Still, Krucky defended the city’s “sanitation” approach.
“It’s not a homeless program,” he said. “But there’s less trash there. The beach is cleaner, right? We don’t measure any goals that deal with homelessness with the cleanups.”
Even if homeless people accept an offer of assistance, shelter space is tight along the Waianae Coast, said Tulu Toa, an outreach specialist at Kealahou West Oahu, the only outreach program in Waianae.
“We just go there for clean the rubbish,” Toa said. “They’re going to go back. Where they gonna go?”
“There’s not enough places for place them,” she said. “So (the city) is just there for clean the rubbish to stop complaining from the community.”
Whatever name they go by, the city is required to follow the same rules for a homeless sweep or for a “sanitation” action: The city has to provide 24-hour notice to anyone occupying an area that’s scheduled to be cleared. The homeless people living there then have to vacate and take their belongings or risk having them thrown away — although the city is required by a court order to store anything of value, such as personal documents, on Sand Island for at least 45 days.
The Department of Facilities Maintenance is in charge of storing the items, but it is the parks workers who do most of the park cleanups.
The day before the sanitation effort, Lualualei Beach Park was filled with tents, cars, dogs and people.
The area gets cleaned every three or four months, Nahuku said, and the pattern is always the same: Everyone leaves and then rebuilds their structures after police and parks crews leave.
Nahaku wanted to find housing but did not want to go to a traditional shelter or the city’s Homeless Outreach and Navigation for Unsheltered Persons, or HONU, a triage shelter made up of tents to help transition people off the street and into more stable housing.
HONU was the city’s answer to a U.S. Supreme Court decision that ruled that cities cannot enforce laws that require homeless people to move off of public property, if there is not enough shelter space available.
Honolulu Police Department Cpl. Roland Pagen helped distribute notices of the impending sanitation action in Waianae and said any cleanup effort is limited by available equipment.
The actions at places like Lualualei Beach Park end once the trucks are filled with trash and items to be stored, Pagen said. The last effort about three months ago had to end when only half of the beach was cleared, he said.
Pagen also pushed back on the question of available shelter space, saying that the HONU is not at full capacity.
HPD originated and runs the HONU project, but it’s now being transferred to control under the Blangiardi administration.
There used to be two HONUs rotating around the island, but current funding has reduced the number to one location in Old Stadium Park in Makiki, which can hold about 40 people.
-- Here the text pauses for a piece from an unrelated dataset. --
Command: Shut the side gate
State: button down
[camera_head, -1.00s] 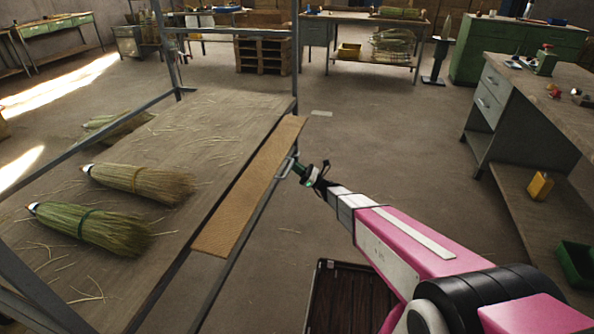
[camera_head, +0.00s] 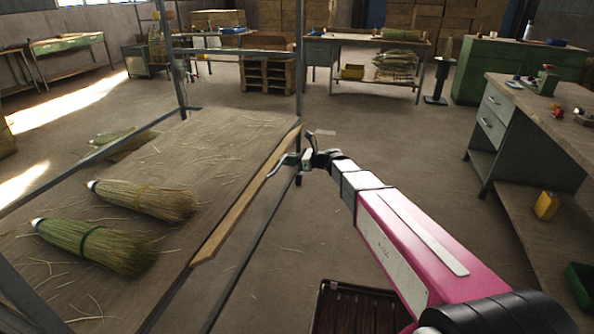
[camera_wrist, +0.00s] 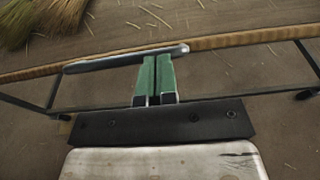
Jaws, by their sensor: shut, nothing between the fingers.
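The side gate (camera_head: 246,198) is a long tan wooden panel along the right side of a metal-framed bench (camera_head: 225,140). It shows as a narrow strip, nearly edge-on, raised beside the bench top. A grey bar handle (camera_wrist: 95,65) is on its outer side. My gripper (camera_head: 290,160) is outside the gate near its far end, at the handle. In the wrist view its green fingers (camera_wrist: 156,62) are together and empty, with their tips against or just under the bar; exact contact is unclear.
Brooms (camera_head: 95,245) and loose straw lie on the bench top. A grey frame post (camera_head: 299,70) stands at the gate's far end. A dark slatted crate (camera_head: 355,308) is on the floor below my arm.

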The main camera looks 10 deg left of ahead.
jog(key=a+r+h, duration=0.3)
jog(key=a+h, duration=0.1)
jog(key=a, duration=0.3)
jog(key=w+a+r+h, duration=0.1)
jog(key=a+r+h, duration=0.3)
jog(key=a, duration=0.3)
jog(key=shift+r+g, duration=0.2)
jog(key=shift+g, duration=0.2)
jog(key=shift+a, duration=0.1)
The HONU program is funded by the state’s Ohana Zone program. The state Legislature passed a measure this year to continue the program, but the money will not be available until November.
However, Krucky was confident that funding will not lapse.
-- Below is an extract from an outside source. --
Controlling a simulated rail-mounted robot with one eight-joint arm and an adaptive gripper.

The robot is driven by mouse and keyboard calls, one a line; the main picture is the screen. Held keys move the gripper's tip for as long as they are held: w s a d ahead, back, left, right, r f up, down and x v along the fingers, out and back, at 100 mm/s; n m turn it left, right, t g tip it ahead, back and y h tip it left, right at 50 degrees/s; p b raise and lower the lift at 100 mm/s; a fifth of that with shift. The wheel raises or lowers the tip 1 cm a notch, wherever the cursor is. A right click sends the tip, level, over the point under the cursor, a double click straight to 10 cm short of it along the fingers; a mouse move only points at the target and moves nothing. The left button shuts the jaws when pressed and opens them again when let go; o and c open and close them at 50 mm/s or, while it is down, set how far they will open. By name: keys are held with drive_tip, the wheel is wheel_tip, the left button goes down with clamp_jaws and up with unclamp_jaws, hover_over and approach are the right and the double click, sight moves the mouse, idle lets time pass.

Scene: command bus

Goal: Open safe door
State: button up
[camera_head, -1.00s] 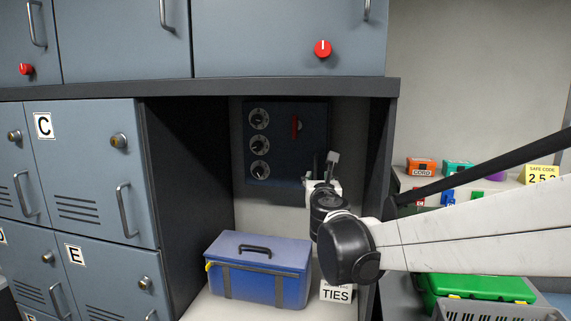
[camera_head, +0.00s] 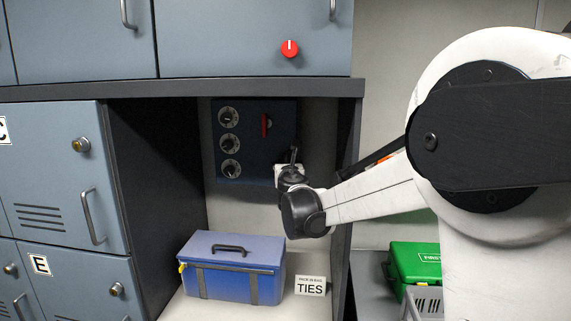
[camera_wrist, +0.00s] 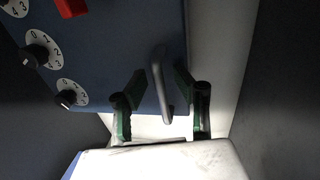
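The safe (camera_head: 250,150) is a dark blue box set in the back of the shelf recess. Its front carries three dials (camera_head: 229,143) on the left and a red lever (camera_head: 265,125), which stands upright. The door looks closed. My gripper (camera_head: 291,160) is at the safe's lower right; arm parts hide much of it in the head view. In the wrist view my gripper (camera_wrist: 160,92) is open, with one dark finger on each side of a grey bar handle (camera_wrist: 161,85) on the safe's face. I cannot tell whether either finger touches the handle.
A blue toolbox (camera_head: 231,267) and a TIES sign (camera_head: 310,285) stand on the shelf below the safe. Grey lockers (camera_head: 62,180) are at left, and the recess's right side wall (camera_head: 346,190) is close to my arm. A green first-aid box (camera_head: 414,264) is at right.

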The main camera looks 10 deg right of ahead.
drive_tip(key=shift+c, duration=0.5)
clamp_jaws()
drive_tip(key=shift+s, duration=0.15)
In a week the current HONU is set to move to a new location off Middle Street, where Krucky plans to expand it to 60 people.
“Our plan is to, by living there, we’ll get an understanding of the logistics of the area,” he said. “And the place has a potential to be a transitional housing setup. So HONU also has the capabilities for us to test out sites, both with the community logistics, everything else. Then if we wanted to do a transitional housing complex there, we’d have a better understanding of the site.”
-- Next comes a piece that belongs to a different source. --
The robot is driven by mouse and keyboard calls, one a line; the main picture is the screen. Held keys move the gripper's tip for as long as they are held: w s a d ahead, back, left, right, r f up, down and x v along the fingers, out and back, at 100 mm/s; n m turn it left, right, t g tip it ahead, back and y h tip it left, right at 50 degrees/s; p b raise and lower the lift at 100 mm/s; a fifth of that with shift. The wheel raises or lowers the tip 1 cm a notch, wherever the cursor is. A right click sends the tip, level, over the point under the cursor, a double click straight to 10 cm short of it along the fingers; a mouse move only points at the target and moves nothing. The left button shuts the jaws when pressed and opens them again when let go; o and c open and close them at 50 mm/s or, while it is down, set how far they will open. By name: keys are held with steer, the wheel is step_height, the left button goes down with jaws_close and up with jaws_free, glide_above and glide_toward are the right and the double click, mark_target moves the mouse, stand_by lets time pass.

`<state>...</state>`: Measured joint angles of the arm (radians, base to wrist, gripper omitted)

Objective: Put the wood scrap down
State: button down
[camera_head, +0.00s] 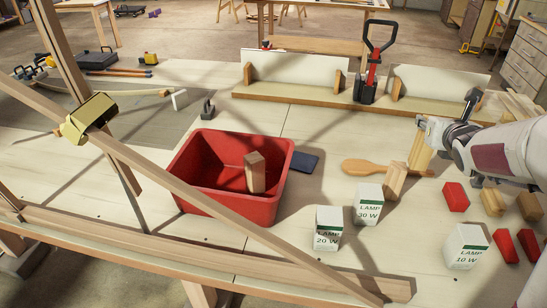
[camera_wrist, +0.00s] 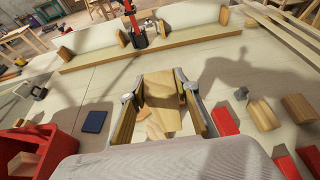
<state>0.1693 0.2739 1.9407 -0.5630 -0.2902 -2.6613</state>
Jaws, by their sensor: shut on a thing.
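My gripper (camera_head: 418,152) reaches in from the right over the table. In the wrist view the bin (camera_wrist: 58,140) is at the lower left.
White lamp boxes (camera_head: 368,205) stand in front of the gripper. A wooden paddle (camera_head: 362,167) and a dark blue pad (camera_head: 303,162) lie nearby. Red blocks (camera_head: 456,196) and wooden blocks (camera_head: 493,202) lie at the right. A long lath (camera_head: 180,188) crosses before the bin.

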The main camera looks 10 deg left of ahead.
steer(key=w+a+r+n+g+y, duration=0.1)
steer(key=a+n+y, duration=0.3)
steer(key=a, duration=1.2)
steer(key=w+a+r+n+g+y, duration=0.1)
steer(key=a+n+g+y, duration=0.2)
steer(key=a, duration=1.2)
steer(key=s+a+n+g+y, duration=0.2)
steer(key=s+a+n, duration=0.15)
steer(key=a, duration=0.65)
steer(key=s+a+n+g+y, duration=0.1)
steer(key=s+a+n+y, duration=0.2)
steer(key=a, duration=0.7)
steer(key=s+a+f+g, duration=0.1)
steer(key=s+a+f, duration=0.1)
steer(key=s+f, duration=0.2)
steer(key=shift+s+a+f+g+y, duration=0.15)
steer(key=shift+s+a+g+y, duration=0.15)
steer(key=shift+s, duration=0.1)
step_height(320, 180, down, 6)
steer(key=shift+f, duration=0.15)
While HONU is meant for temporary shelter, the goal is to move people to a more permanent shelter or housing within three to five days, but occupants are not told to leave.
Krucky said one person stayed in the HONU voluntarily for a year before accepting permanent housing.
Pagen believes the HONU concept would be more valuable by providing sites where homeless people come from.
At one point there was a HONU location at Hau Bush in Ewa Beach, and the last location of HONU was in Keehi Lagoon. Since HONU moved to town, Pagen has not seen many people willing to relocate.
One woman, Cassandra Keawe, tried to get a spot at HONU with her partner. But she was told at the time that HONU was not accepting couples and she would need to check later.
“This is why we ended up back onto the beach,” Keawe said. “A lot of people is wondering on the outside, how come we end up being back, and this is why.”
After Thursday’s sanitation effort at Lualualei Beach Park, most of the people, dogs and tents were gone. What was left was heaps of trash, mattresses and old food. DPR workers then tried to separate items such as mattresses that need to go to storage from items that could be taken to the dump.
One DPR worker cleaned an area that had feces thrown over it. There were tow trucks to collect abandoned vehicles.
The homeless people who remained scrambled to pack up belongings. One group of people tied a broken sedan to a truck with a piece of rope to try to move more items out of the area.
The American Civil Liberties Union of Hawaii maintains that the sanitation actions are sweeps by a new name.
Krucky reiterated that the city offers alternatives for Oahu’s homeless, such as HONU, the WorkHawaii job training program and Crisis Outreach Response and Engagement program, which uses a team of first responders to address nonviolent homeless emergency calls.
“The strategy for sheltered and unsheltered people are, can you get them to make a decision to engage?” Krucky said. “In other words, the decision to engage is still theirs.”
“So you want to put things in front of them that work for them.”